Essay: Embodied Knowing and the Unspeakable Sacred: Practice in Christian Spirituality, by Claire E. Wolfteich

In an essay appearing in Sacrality and Materiality: Locating Intersections (Vandenhoeck & Ruprecht, 2016), Claire Wolfteich proposes to expand scholarship in spirituality beyond the more common approach of studying texts to exploring spiritual practices. She writes

I will address the theme of materiality and sacrality from the perspective of practical theology and spirituality studies. Spirituality scholarship has yet to address fully the important to turn to practice, lived religion, and material religion – as noted, for example, by Arthur Holder’s critique of the dominance of spiritual “classics” texts as focus of study within the field.* . . . Practical theology, on the other hand, clearly makes “practice” a central category of theological inquiry and embraces empirical research to unfold local, everyday, embodied religion. . . . I argue for the study of everyday, embodied practices such as work and mothering as important foci for the study of Christian spirituality while also advancing a conception of mystical practical theology that leaves space for the unspeakable sacred.

*Holder, Arthur, “The Problem with ‘Spiritual Classics’,” Spiritus 10, no. 1 (Spring 2010): 22-37.

Article: The Clash of Transcendence and History: The Conversion of Óscar Arnulfo Romero, Part II, by David B. Perrin

The second part of David’s article on Oscar Romero has been published in Vinayasādhana: Dharmaram Journal of Psycho-Spiritual Formation (July, 2016: Dharmaram College, Bangalore, India, 60-76). Here is the article’s abstract:

Óscar Arnulfo Romero y Galdámez (1917-1980), a Salvadoran bishop, lived during a time of great political and civil turbulence.  The local Roman Catholic Church, regrettably, did little to quell the suffering of its people.  Romero, in the earliest part of his episcopacy and similar to the bishops around him, fell into this space of complacency.  Quite remarkably all of this was to change for Romero in a radical way with the turn of events in 1977.  At this time Romero changed from an introverted conservative to an outspoken champion of his people.  This article is an analysis of how such a change, such a conversion, can be framed and understood within the traditions of Christian spirituality: in the clash of transcendence and history, that is, an understanding that God meets God’s people in the events of their lives – even tragic ones as is witnessed in the people of El Salvador – is conversion wrought.  What is special about Romero’s conversion in the clash of transcendence and history is the similarity of it with the lives of those whom the Church has come to know as “mystics.”  Romero, in the end, gave his all to become the very Face of God, for his own people but as importantly for those of Latin America and now for the whole world.  The sign of a mystic, martyr and saint indeed.

SSCS members wanting a copy of both parts of the article can contact the author.

Essay: Gazing at the Wounds: The Blood of the Lamb Imagery in the Hymns John Cennick, by Tom Schwanda

Appearing in the volume Heart Religion: The Reshaping of Protestant Piety, The Sources and Nature of British Pietism, 1690–1860 (edited by John Coffey, Oxford University Press, 2016, pp. 113­–137), Tom’s essay explores a theme found in many hymns by John Cennick, (1718 –  1755) an early Methodist and Moravian evangelist.
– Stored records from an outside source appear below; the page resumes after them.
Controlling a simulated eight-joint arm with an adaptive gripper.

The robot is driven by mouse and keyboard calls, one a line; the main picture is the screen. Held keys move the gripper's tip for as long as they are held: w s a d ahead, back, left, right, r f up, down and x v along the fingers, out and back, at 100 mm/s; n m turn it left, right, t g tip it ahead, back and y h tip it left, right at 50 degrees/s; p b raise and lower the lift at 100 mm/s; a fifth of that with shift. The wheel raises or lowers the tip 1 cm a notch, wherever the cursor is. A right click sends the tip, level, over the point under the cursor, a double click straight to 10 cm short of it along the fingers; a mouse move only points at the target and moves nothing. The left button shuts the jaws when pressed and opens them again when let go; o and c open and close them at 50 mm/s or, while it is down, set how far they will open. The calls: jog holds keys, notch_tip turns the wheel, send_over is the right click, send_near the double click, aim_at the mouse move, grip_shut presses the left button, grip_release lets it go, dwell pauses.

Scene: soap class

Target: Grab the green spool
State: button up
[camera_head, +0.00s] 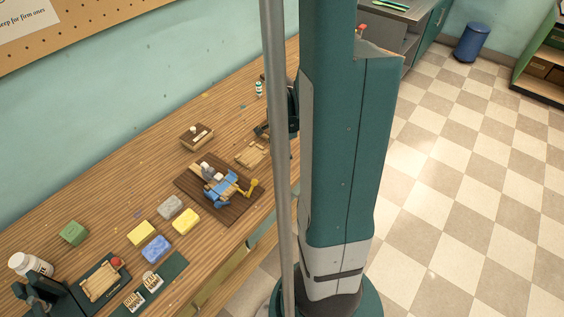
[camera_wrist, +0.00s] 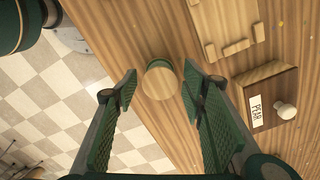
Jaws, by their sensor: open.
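The spool (camera_wrist: 160,80) shows in the wrist view as a round pale wooden end with a thin green band at its far edge. It stands on the wooden table (camera_wrist: 145,25) near the table's edge. My gripper (camera_wrist: 159,84) is open, with one green ribbed finger to the left of the spool and one to the right. The spool lies between the fingertips in the picture; I see no contact and cannot tell the height gap. In the head view I cannot make out the spool; my arm and a grey pole cover that part of the table.
A wooden box labelled PEAR with a pale knob (camera_wrist: 266,97) and a wooden tray (camera_wrist: 208,25) lie right of the spool. In the head view, a dark board with blue parts (camera_head: 189,184), sponges (camera_head: 171,207) and a green block (camera_head: 73,232) lie farther left.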

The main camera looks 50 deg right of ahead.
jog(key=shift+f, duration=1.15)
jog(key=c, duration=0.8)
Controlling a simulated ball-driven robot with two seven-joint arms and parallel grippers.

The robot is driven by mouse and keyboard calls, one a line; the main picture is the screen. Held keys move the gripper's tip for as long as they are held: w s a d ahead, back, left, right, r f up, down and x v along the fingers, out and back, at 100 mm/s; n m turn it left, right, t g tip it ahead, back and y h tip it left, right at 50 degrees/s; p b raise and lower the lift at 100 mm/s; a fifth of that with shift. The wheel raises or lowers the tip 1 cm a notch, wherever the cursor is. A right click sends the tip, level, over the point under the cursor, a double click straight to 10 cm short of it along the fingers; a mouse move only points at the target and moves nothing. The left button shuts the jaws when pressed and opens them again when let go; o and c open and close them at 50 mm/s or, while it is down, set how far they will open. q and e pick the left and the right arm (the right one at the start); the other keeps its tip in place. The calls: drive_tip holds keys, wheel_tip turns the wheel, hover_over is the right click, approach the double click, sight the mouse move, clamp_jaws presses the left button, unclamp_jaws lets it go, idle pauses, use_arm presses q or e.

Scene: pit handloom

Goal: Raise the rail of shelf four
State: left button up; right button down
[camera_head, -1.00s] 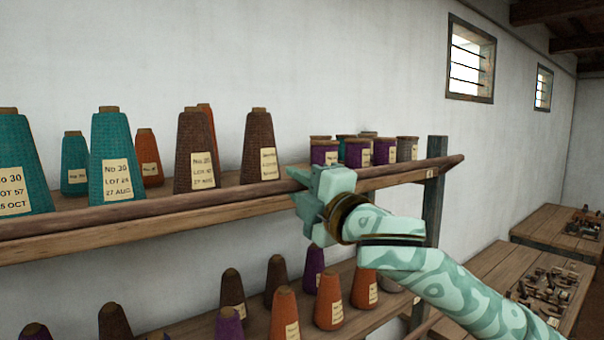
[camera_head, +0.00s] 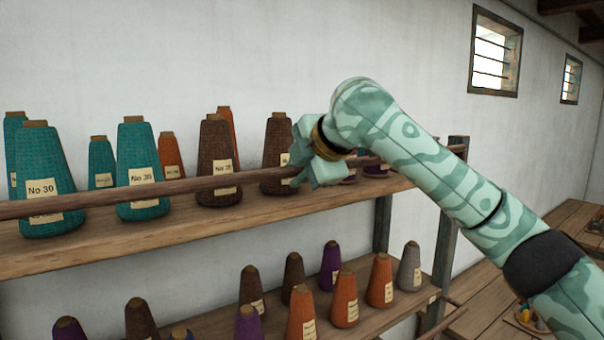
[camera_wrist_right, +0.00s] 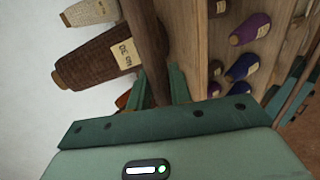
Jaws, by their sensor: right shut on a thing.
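The rail (camera_head: 100,198) is a long brown round bar along the front of the upper shelf (camera_head: 140,231). It is clear of the board's front edge and crosses in front of the cones. My right gripper (camera_head: 303,172) is shut on the rail to the right of the middle, its fingertips partly hidden by my arm. In the right wrist view the rail (camera_wrist_right: 147,45) runs between the fingers (camera_wrist_right: 160,88). My left gripper is not in view.
Teal cones (camera_head: 137,180), orange cones and brown cones (camera_head: 214,165) stand upright on the upper shelf behind the rail. The lower shelf (camera_head: 225,332) holds several more cones. A dark post (camera_head: 443,255) stands at the right end. Wooden tables lie beyond.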

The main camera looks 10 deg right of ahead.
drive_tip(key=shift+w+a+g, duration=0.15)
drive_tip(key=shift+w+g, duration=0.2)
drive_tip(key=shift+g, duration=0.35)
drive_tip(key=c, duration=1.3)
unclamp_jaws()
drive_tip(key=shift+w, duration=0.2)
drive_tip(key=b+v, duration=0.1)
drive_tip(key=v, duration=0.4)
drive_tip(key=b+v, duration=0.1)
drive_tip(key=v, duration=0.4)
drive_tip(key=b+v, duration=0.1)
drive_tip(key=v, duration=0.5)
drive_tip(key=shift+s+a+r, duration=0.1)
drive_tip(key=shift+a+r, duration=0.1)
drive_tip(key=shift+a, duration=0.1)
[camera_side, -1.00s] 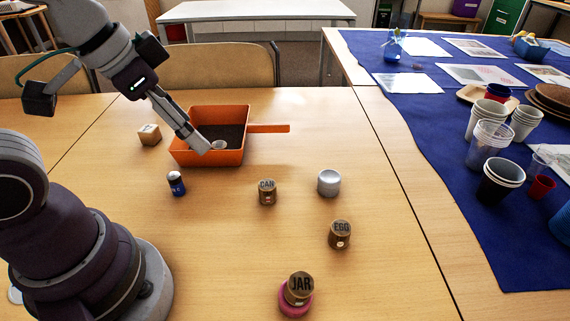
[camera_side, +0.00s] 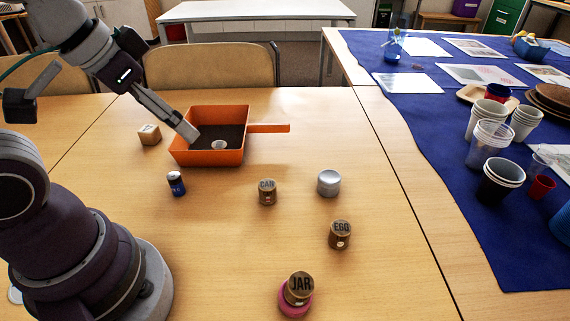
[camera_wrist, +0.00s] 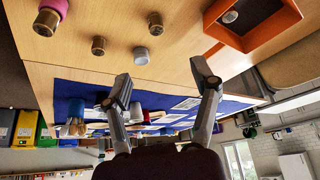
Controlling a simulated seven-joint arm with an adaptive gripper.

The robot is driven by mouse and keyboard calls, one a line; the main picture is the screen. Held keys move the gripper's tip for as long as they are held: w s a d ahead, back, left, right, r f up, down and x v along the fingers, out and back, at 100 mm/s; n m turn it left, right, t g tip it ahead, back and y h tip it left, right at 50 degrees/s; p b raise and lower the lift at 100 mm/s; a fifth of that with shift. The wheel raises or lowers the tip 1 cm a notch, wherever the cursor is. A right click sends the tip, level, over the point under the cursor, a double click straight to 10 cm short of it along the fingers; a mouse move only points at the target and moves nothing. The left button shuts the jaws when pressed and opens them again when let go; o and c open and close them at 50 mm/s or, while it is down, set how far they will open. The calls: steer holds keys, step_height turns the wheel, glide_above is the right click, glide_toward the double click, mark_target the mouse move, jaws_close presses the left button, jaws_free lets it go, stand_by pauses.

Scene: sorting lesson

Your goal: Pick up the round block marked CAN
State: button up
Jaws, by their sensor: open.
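The round block marked CAN (camera_side: 267,192) is a short brown wooden cylinder with its dark lettering on top. It stands upright on the table, in front of the orange tray; in the wrist view it shows (camera_wrist: 155,24) near the top. My gripper (camera_side: 190,134) is over the left part of the tray, well apart from the CAN block. In the wrist view its two fingers (camera_wrist: 160,85) are spread with nothing between them.
The orange tray (camera_side: 207,158) has a handle and holds a small whitish round thing (camera_side: 219,145). Similar blocks read EGG (camera_side: 340,235) and JAR (camera_side: 300,289), the latter on a pink disc (camera_side: 293,309).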

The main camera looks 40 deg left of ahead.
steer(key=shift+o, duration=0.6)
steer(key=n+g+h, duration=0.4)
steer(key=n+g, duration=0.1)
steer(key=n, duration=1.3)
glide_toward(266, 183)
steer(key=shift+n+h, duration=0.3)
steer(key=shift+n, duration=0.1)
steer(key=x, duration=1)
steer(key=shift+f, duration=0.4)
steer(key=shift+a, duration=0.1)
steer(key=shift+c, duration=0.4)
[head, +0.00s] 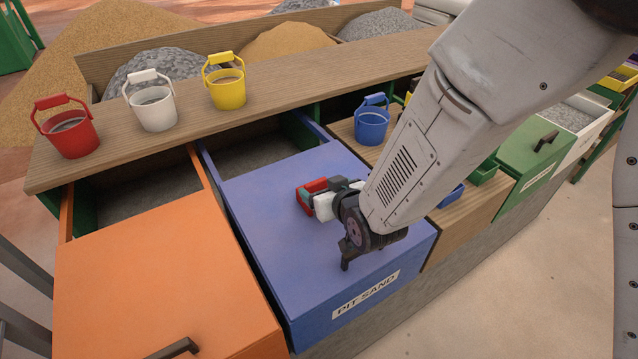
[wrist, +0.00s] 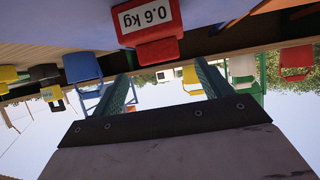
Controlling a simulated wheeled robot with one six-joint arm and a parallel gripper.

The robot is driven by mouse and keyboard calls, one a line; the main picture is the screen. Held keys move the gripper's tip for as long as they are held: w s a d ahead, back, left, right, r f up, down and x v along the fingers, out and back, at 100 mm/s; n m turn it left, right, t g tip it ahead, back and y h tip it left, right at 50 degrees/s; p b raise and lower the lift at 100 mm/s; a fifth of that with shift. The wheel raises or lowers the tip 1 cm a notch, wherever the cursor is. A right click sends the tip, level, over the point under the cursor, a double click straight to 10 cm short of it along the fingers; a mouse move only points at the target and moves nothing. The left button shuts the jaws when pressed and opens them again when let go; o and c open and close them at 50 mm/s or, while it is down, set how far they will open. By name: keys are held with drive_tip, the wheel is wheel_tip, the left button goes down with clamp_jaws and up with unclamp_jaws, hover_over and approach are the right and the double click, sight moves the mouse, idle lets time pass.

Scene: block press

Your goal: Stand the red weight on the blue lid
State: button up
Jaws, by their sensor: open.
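The red weight (head: 304,198) is on the blue lid (head: 275,250), near its middle, in the head view. My gripper partly covers it there. In the wrist view, which is upside down, the weight (wrist: 157,52) shows its white "0.6 kg" label and appears upright against the blue lid (wrist: 85,25). Its base is cut off by the frame edge. My gripper (head: 328,197) is low over the lid, right beside the weight. Its two green fingers (wrist: 165,85) are apart, with the weight just past their tips and nothing clearly between them.
Red (head: 70,135), white (head: 155,110) and yellow (head: 227,88) buckets stand on the wooden ledge behind the lid. A blue bucket (head: 371,125) stands to the right. An orange lid (head: 160,280) with a dark handle lies left. The blue lid's front half is clear.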

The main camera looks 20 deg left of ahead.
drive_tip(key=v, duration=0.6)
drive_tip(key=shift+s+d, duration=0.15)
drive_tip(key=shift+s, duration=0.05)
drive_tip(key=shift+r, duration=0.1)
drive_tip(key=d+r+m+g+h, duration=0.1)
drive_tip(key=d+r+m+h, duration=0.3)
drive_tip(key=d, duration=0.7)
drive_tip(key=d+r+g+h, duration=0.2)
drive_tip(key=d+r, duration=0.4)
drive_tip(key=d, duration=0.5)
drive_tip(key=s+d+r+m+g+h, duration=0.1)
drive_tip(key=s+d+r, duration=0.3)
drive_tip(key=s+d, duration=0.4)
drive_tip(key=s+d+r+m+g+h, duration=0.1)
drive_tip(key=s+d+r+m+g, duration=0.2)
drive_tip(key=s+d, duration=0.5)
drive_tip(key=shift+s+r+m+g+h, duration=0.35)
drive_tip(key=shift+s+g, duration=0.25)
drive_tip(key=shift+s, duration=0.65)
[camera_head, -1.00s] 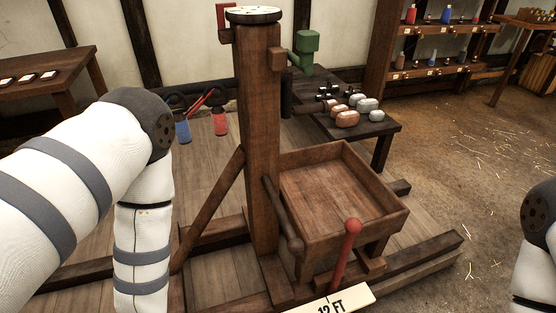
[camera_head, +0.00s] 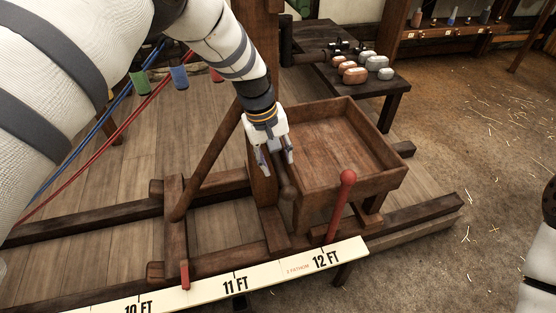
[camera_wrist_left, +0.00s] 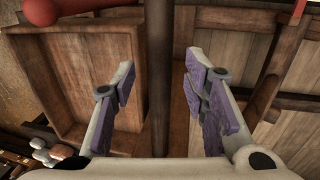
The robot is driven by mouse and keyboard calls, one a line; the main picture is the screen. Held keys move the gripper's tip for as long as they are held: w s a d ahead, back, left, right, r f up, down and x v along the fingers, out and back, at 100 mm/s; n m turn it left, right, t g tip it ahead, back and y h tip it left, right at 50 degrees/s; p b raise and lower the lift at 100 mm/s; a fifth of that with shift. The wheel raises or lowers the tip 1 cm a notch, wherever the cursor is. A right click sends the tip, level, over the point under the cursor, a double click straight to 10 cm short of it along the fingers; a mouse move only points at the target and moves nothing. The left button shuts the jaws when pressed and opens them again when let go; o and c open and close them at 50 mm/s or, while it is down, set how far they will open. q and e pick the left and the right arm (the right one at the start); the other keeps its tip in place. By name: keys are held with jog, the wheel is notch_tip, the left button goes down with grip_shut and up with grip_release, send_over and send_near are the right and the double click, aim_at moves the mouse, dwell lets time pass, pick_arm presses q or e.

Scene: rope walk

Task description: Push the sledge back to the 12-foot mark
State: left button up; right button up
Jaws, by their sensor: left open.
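The wooden sledge (camera_head: 176,225) sits on dark rails, with a thick post (camera_head: 262,180) and a shallow open box (camera_head: 345,140). A red pointer (camera_head: 185,275) on its near left end lies between the 10 FT and 11 FT marks of the pale scale (camera_head: 285,268). The 12-foot mark (camera_head: 326,260) is farther right, near a red-knobbed lever (camera_head: 346,185). My left gripper (camera_head: 276,158) is open, pointing down between post and box, above a dark wooden handle (camera_head: 287,191). In the left wrist view a dark bar (camera_wrist_left: 159,70) runs between its parted fingers. My right gripper is out of frame.
A low table (camera_head: 392,88) with several rounded weights (camera_head: 356,75) stands behind the box. Red (camera_head: 125,125) and blue (camera_head: 95,130) ropes stretch at the left. Straw-strewn floor at the right is open.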

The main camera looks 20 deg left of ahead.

Here’s Tom’s summary:

Eighteenth–century evangelical hymnody reveals a fascination for the blood and wounds of Jesus Christ.  This chapter explores this development by comparing the hymns of two Moravians, John Cennick and Count Zinzendorf.  Cennick is little known today but was the author of some of the most popular hymns of the eighteenth century.  Zinzendorf was the leader of the Moravians and known for his extravagant language of devotion to the side wound of Jesus.  Hymns were one of the primary texts of evangelical spirituality and tended to focus on the heart for the stimulation of affections and deeper formation.  This essay traces the historical roots for the blood of the lamb imagery.   While neither author was aware of the medieval sources that Caroline Walker Bynum analyzes in her book, Wonderful Blood, Cennick traced his inspiration to an Ignatian text and Zinzendorf to early German Lutheran pietistic sources.  “Gazing at the Wounds” provides a contemplative approach to studying these hymns and suggests ways that the metaphor was intended to shape its readers.  The chapter concludes that while there were numerous similarities between Cennick and Zinzendorf, that Cennick’s more moderate poetic imagery has continued to inspire contemporary evangelical hymnody.

Article: Authority in Spiritual Direction Conversations: Dialogic Perspectives, by David Crawley

David Crawley’s article (Journal for the Study of Spirituality 6:1 (2016): 6-19) offers a way of understanding what happens during spiritual direction by focusing the role of authority. Here is the article’s abstract:

The dynamics of authority within spiritual direction relationships are more complex than is often acknowledged. This is especially so in relation to the ways in which meaning is co-authored by directors and directees in their conversations. This paper proposes that authority in such contexts be thought of as ‘authority’, comprising three main elements: presence, ownership and play. The literary theory of Mikhail Bakhtin is used to highlight the dialogic character of all meaning-making, and to illuminate the ways in which these three facets of authority function in conversation. These insights are applied to specific aspects of spiritual direction practice, showing how these may support or subvert directees’ own authority as they seek to make meaning of their lives in partnership with their directors and with God.